Gradformer: Graph Transformer with Exponential Decay

TL;DR

Gradformer tackles the insufficiency of standard self-attention in Graph Transformers by injecting a graph-structure-based inductive bias through an exponential decay attention mask, $M=\lambda^{\psi(v_i,v_j)}$, with learnable, head-specific constraints. This design steers attention toward structurally proximal node pairs while preserving long-range interactions, effectively unifying local GNN-like processing with global GT capabilities. Across nine datasets, including OGB-MOLHIV, Gradformer achieves state-of-the-art or competitive performance, maintains accuracy as network depth increases, and demonstrates robustness under low-resource settings. The approach provides a scalable, principled way to encode graph structure into self-attention, offering advantages over prior position-encoding or bias-based methods and enabling more efficient and effective graph modeling.

Abstract

Graph Transformers (GTs) have demonstrated their advantages across a wide range of tasks. However, the self-attention mechanism in GTs overlooks the graph's inductive biases, particularly biases related to structure, which are crucial for the graph tasks. Although some methods utilize positional encoding and attention bias to model inductive biases, their effectiveness is still suboptimal analytically. Therefore, this paper presents Gradformer, a method innovatively integrating GT with the intrinsic inductive bias by applying an exponential decay mask to the attention matrix. Specifically, the values in the decay mask matrix diminish exponentially, correlating with the decreasing node proximities within the graph structure. This design enables Gradformer to retain its ability to capture information from distant nodes while focusing on the graph's local details. Furthermore, Gradformer introduces a learnable constraint into the decay mask, allowing different attention heads to learn distinct decay masks. Such an design diversifies the attention heads, enabling a more effective assimilation of diverse structural information within the graph. Extensive experiments on various benchmarks demonstrate that Gradformer consistently outperforms the Graph Neural Network and GT baseline models in various graph classification and regression tasks. Additionally, Gradformer has proven to be an effective method for training deep GT models, maintaining or even enhancing accuracy compared to shallow models as the network deepens, in contrast to the significant accuracy drop observed in other GT models.Codes are available at \url{https://github.com/LiuChuang0059/Gradformer}.

Figures (8)

• Figure 1: Visualization of attention patterns in different GT models with two graphs from the OGBG-HIV dataset.

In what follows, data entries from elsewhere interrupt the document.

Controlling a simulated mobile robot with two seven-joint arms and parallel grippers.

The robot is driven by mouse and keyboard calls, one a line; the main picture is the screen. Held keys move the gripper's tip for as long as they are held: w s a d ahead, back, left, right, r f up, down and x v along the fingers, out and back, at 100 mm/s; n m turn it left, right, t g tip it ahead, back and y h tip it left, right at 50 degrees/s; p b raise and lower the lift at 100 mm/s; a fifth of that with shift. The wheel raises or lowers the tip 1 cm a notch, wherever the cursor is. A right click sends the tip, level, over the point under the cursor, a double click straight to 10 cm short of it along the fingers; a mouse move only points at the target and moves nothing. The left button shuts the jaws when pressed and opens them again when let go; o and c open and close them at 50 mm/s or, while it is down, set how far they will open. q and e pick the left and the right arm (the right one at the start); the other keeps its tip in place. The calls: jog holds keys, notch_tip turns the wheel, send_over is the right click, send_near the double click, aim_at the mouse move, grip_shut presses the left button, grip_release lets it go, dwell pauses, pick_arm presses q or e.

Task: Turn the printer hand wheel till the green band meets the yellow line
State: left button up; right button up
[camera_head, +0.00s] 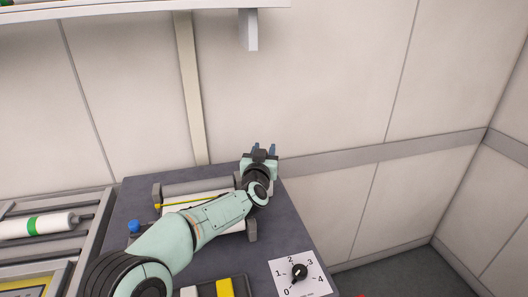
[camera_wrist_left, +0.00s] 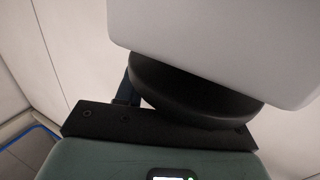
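The printer stands on a dark table, with a grey roller (camera_head: 198,186) and a thin yellow line (camera_head: 180,203) along it. My left arm crosses over it and hides much of its front and right side. I cannot make out the hand wheel or a green band on the printer. My right gripper is out of view.
A blue knob (camera_head: 134,226) is at the printer's left. A dial plate (camera_head: 299,272) numbered from 0 to 4 is at the table's front right. A white roll with a green band (camera_head: 36,225) lies on a rack at left. A shelf (camera_head: 130,10) overhangs; walls close the back and right.

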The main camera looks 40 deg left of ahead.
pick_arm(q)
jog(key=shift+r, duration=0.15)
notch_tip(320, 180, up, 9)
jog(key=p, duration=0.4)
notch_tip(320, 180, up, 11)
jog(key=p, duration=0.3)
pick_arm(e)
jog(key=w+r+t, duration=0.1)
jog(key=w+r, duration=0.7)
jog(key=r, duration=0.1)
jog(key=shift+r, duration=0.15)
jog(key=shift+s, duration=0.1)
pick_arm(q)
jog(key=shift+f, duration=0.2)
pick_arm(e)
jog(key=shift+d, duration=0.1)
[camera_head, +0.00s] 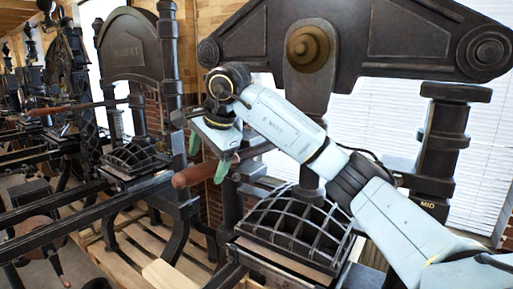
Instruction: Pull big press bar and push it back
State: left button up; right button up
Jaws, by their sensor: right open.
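The big press bar has a reddish-brown wooden handle (190,177) that points left from the large dark press (309,85) in the camera_head view. Its dark metal part runs right, behind my right arm. My right gripper (209,158) is open, with green fingertips pointing down. One fingertip overlaps the right end of the handle in the picture; the other is farther left and above it. I cannot tell whether either touches the bar. My left gripper is not in view.
A ribbed black metal platen (295,228) sits under the press, below my right forearm. A second press (130,45) with its own bar stands to the left, with more behind it. Long dark rails (60,225) cross the lower left above wooden boards.

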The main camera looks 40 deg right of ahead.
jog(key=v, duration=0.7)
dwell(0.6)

From left to right: vanilla GT, GT with position encoding (w/ PE), GT with attention bias (w/ Bias), and GT with our proposed decay mask (ours).
• Figure 2: The overview of the Gradformer framework and its comparison with existing methods. a) Vanilla: Vanilla self-attention mechanism serves as the baseline. b) With PE: In several works graph-transformer, the PE vector (i.e., $\mathbf{p}_i$) is concatenated with the input node features, which can be interpreted as introducing a bias in the attention score. c) With Attention Bias: Some methods graphormer-v1 incorporate an attention bias (i.e., $\phi(i,j)$) into the attention score calculation. This bias often derives from spatial information, such as the shortest path. d) Ours: Our method introduces an exponential decay mask that is multiplied with the attention scores. This mask is derived from the structural information of the graph. Moreover, different attention heads utilize distinct masks, made possible through learnable parameters. A comprehensive explanation of the symbols is provided in Section \ref{['sec:method']}.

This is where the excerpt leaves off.